There has been much discussion recently on the issue of internal security. If law and order in any part of India deteriorates
or peace and harmony gets disturbed, the common man is adversely affected. Therefore, it is one of the primary
responsibilities of any government to maintain law and order so that the citizens can live and earn their livelihood in an
atmosphere of peace and harmony. Naxalism is a serious challenge to our internal security.
I pay tribute to the men and officers of our security forces who have became martyrs in the attacks by naxalites in the last
few months. I have stated this before and I say it again - our government will fully discharge its responsibility to protect
each and every citizen of our country. We will deal firmly with those who resort to violence. We will provide all possible
help to State Governments to maintain the rule of law in areas affected by naxalism.
I once again appeal to naxalites to abjure violence, come for talks with the government and join hands with us to accelerate
social and economic development. A few days back I took a meeting with the Chief Ministers of States affected by naxalism. We
will fully implement the consensus that emerged in that meeting. I would like to repeat here a point that I made in that
meeting. It is imperative that Centre and States work together to meet the challenge of naxalism. It would be very difficult
for any State to tackle this problem without cooperation from the Centre and coordination between States. We all need to rise
above our personal and political interests to meet this challenge.
As I have stated earlier, most naxalite affected areas lag behind in development. Many such areas also have a large
concentration of our adivasi brothers and sisters. We want to end the neglect of these areas. I have asked the Planning
Commission to formulate a comprehensive scheme towards this end, which we would implement fully. It is also our endeavour
that our adivasi brothers and sisters join the mainstream of development. They have been dependent on forest produce for
centuries and this dependence should not end without the creation of new sources of livelihood. Apart from adequate
compensation for land which is acquired from them, we should also ensure that our adivasi brothers and sisters have a stake
in the developmental project being undertaken.
I would like to state one more thing in this context. It is very necessary to make the administrative machinery more
sensitive in areas affected by naxalism. The government officials who work there should not only be sincere but should also
be alive to the special needs of our adivasi brothers and sisters. It is my hope that the state governments will pay adequate
attention to these requirements.
We have a special responsibility towards the States of the North East. We are trying to live up to that responsibility. The
North Eastern part of our country has been witness to some unpleasant incidents in the recent months. I would like to convey
to all political parties and groups of the North East that disputes in the name of State or tribe can only harm all of us.
Discussion and dialogue are the only options to resolve complex issues. As far as the Central Government is concerned, we
are ready to take forward every process of talks which could lead to progress in resolution of problems.

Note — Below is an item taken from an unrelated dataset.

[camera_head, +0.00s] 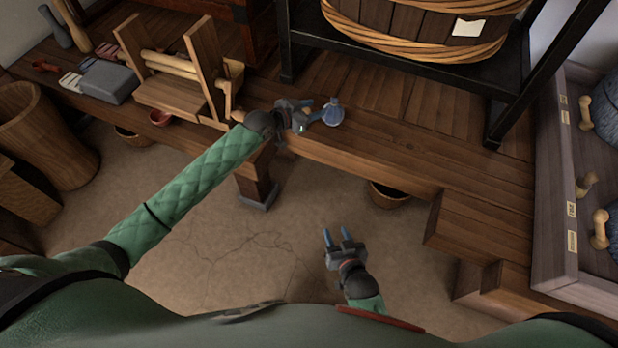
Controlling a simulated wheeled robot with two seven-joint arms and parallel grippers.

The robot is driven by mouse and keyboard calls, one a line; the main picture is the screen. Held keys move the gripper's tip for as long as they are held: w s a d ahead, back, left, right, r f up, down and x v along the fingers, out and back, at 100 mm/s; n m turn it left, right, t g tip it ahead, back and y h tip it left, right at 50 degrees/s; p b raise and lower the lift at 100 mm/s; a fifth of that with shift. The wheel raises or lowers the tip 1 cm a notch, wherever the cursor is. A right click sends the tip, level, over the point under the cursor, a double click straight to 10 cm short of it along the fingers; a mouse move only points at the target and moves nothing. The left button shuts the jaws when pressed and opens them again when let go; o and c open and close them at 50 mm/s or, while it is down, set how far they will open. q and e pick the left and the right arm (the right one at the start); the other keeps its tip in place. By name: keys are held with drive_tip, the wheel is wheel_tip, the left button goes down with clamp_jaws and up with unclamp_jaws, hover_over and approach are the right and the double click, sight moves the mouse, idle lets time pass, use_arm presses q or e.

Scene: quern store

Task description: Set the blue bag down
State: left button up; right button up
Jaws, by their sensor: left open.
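The small blue bag (333,113) stands upright on the wooden bench (400,160), close to its front edge. My left gripper (314,110) is just left of the bag with its jaws open, pointing at it. Its fingertips are very close to the bag; I cannot tell whether they touch it.
A dark metal frame (400,67) with a large wooden tub (400,25) stands behind the bag. A wooden stand (175,98) and a grey block (107,82) are at left. Bare bench lies right of the bag. Wooden steps (475,225) and a bin (553,190) are at right.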

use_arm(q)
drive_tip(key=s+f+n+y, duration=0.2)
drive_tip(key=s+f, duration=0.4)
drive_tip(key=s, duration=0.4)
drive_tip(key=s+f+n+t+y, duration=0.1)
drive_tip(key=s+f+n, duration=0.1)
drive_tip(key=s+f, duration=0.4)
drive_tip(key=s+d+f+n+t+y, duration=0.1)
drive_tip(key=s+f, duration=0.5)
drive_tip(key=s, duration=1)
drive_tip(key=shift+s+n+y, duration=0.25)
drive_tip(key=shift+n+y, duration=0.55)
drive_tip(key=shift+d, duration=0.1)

In Jammu and Kashmir, we are ready to talk to every person or group which abjures violence. Kashmir is an integral
part of India. Within this framework, we are ready to move forward in any talks which would increase the partnership of the
common man in governance and also enhance their welfare.
Recently, some young men have lost their lives in violence in Jammu and Kashmir. We deeply regret this. The years of violence
should now end. Such violence would not benefit anyone. I believe that India's democracy has the generosity and flexibility
to be able to address the concerns of any area or group in the country.

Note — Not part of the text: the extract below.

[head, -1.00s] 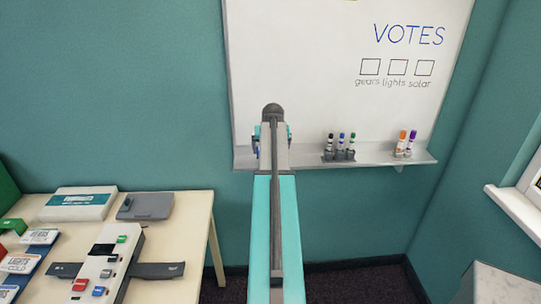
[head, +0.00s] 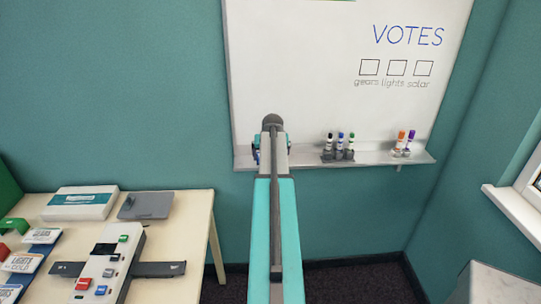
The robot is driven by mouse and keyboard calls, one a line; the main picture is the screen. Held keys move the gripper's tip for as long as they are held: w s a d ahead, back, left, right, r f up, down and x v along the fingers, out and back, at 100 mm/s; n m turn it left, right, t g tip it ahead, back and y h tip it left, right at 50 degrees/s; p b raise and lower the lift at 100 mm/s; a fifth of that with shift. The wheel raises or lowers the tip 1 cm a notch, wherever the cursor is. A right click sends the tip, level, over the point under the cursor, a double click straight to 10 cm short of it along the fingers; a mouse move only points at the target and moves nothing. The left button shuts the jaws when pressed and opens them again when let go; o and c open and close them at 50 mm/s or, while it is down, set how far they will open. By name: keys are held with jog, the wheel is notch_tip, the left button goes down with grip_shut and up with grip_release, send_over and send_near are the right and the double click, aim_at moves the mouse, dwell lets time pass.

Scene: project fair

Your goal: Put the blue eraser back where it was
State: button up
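I cannot make out a blue eraser for certain in the head view. My arm reaches forward to the whiteboard (head: 310,80), and its far end overlaps the left part of the ledge (head: 310,162). My gripper's fingers are hidden behind my own arm, so I cannot see whether they hold anything. Small dark-blue bits show on both sides of the arm's end; I cannot tell if they are my arm or an object.
A table (head: 185,230) at left holds a white box (head: 80,203), a grey flat device (head: 146,205) and a switch panel (head: 108,265).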

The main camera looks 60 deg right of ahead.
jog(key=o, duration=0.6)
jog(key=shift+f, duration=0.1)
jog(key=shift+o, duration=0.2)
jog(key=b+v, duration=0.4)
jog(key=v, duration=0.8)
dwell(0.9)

I recently participated in a meeting with political parties from Jammu and Kashmir. We will endeavour to take this process
forward. I would like to convey to our countrymen, especially our citizens in Jammu and Kashmir and in the North East, that
they should adopt democratic means to join hands with us for their and country's welfare.
We want prosperity, peace and harmony in our neighbouring countries. Whatever differences we have with our neighbouring
countries, we want to resolve them through discussions. As far as Pakistan is concerned, we expect from them that they would
not let their territory be used for acts of terrorism against India. We have been emphasizing this in all our discussions
with the Pakistan government. If this is not done, we cannot progress far in our dialogue with Pakistan.
I would also like to say something which is related to our glorious cultural traditions. The use of harsh and unpleasant
words in our political discourse has increased in recent days. This is against our traditions of generosity, humility and
tolerance. Criticism has a place of its own in a democracy and in a progressive society. However, criticism should not be
undignified. We should have the capacity to reconcile opposite points of view on important issues through debate and
discussion. I would request all political parties to consider this issue.
The Commonwealth Games will start in Delhi after about one and a half months. This will be a proud moment for the whole country and especially for Delhi. I am convinced that all our countrymen will treat the Games as a national festival
and will leave no stone unturned to make them a success. The successful organization of Commonwealth Games would be another
signal to the world that India is rapidly marching ahead with confidence.
Our future is bright. The day when our dreams will come true is not far off. Let us all resolve on this anniversary of our
independence that we will keep the flag of our nation flying high. Let us march ahead together on the path of progress and
Dear children, please say Jai Hind with me.